The initial goal of the GSP for the basin was to implement a glide path, that is, a gradual approach to implementing SGMA to provide water users time to adjust and prevent disruptions in the regional economy.

“There [are] two reasons why I advocated for a beginning of the cuts in our allocations. One is because if you spread the cuts over a larger number of years, they’re less severe,” Williams said. “But another reason was, you know, Bolthouse and Grimmway were proposing to delay that for a long time, and I believed that they were going to ask for adjudication anyway. And so having the cuts now, I suppose, may have precipitated them filing for adjudication earlier rather than later.”

Clifford explained that the adjudication process initiated by Bolthouse Land Company and others is not a new process, as 26 basins have adjudicated areas wherein a court determined the groundwater rights of all users.

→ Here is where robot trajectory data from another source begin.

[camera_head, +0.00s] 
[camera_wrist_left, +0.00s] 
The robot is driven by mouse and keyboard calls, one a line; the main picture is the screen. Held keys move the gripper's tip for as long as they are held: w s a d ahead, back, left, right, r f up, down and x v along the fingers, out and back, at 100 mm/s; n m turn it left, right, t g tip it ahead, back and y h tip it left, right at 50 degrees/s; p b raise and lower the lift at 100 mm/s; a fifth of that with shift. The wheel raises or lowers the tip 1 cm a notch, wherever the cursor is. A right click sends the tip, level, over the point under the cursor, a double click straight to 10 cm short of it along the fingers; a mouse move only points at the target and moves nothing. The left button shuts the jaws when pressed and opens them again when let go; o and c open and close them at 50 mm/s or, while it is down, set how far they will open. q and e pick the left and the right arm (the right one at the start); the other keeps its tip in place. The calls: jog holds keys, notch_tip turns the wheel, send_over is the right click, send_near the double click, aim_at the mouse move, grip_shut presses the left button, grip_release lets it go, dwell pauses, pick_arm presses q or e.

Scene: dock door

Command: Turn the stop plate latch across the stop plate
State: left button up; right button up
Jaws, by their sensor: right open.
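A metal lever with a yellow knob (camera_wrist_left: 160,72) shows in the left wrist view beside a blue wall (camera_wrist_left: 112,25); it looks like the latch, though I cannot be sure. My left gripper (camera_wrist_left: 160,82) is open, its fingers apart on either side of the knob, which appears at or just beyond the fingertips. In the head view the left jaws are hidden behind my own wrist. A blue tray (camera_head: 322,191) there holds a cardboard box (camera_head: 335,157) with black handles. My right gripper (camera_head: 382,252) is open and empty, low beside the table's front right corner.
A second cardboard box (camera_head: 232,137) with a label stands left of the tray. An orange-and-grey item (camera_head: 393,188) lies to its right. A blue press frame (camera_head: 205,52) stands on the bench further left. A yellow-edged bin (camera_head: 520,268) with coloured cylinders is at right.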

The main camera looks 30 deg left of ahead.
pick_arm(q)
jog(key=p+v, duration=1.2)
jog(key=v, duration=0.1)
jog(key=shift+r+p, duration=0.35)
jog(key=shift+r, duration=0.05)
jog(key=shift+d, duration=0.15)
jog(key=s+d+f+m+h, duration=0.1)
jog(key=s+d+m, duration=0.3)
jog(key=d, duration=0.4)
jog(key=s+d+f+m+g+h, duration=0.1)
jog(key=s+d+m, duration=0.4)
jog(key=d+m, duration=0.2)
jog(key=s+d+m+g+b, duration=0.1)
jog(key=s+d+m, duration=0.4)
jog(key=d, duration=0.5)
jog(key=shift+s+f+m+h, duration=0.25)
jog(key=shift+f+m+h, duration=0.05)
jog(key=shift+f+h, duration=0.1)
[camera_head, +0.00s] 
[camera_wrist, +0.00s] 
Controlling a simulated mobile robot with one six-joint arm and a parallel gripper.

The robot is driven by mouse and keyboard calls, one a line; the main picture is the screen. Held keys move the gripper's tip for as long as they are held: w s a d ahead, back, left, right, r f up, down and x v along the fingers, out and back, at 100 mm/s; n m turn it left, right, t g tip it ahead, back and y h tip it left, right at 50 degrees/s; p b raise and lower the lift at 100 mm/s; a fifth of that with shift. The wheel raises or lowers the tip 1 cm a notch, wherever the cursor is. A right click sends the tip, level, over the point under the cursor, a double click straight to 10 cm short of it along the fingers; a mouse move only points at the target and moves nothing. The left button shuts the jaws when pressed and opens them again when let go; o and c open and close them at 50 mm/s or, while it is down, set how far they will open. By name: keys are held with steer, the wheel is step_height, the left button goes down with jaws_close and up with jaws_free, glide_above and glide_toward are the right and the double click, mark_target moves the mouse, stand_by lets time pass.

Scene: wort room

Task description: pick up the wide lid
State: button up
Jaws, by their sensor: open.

“The adjudication does not seek to determine rights to municipal water service between any municipal water service provider and their retail water service customers. BLC, as a good steward of the land, understands that the amount of water used in the Basin must be reduced,” Clifford said. “BLC is not interested in ‘pumping the Basin dry’ as that [is] completely contrary to being a responsible landowner. BLC intends to remain a corporate citizen in the Basin for many decades to come, and intentionally destroying the aquifer is at odds with that reality.”

The adjudication remains ongoing, and a non-jury trial is scheduled for Jan. 8, 2024. The Cuyama Basin Groundwater Sustainability Agency filed a Notice of Intervention on Nov. 13 to become an official defendant in the case.

Disclaimer: Bolthouse Land Company is an unrelated third-party company under separate and unrelated ownership from that of Bolthouse Farms. The remaining plaintiffs in the Cuyama Basin adjudication are separate entities from Bolthouse Farms and Grimmway Farms.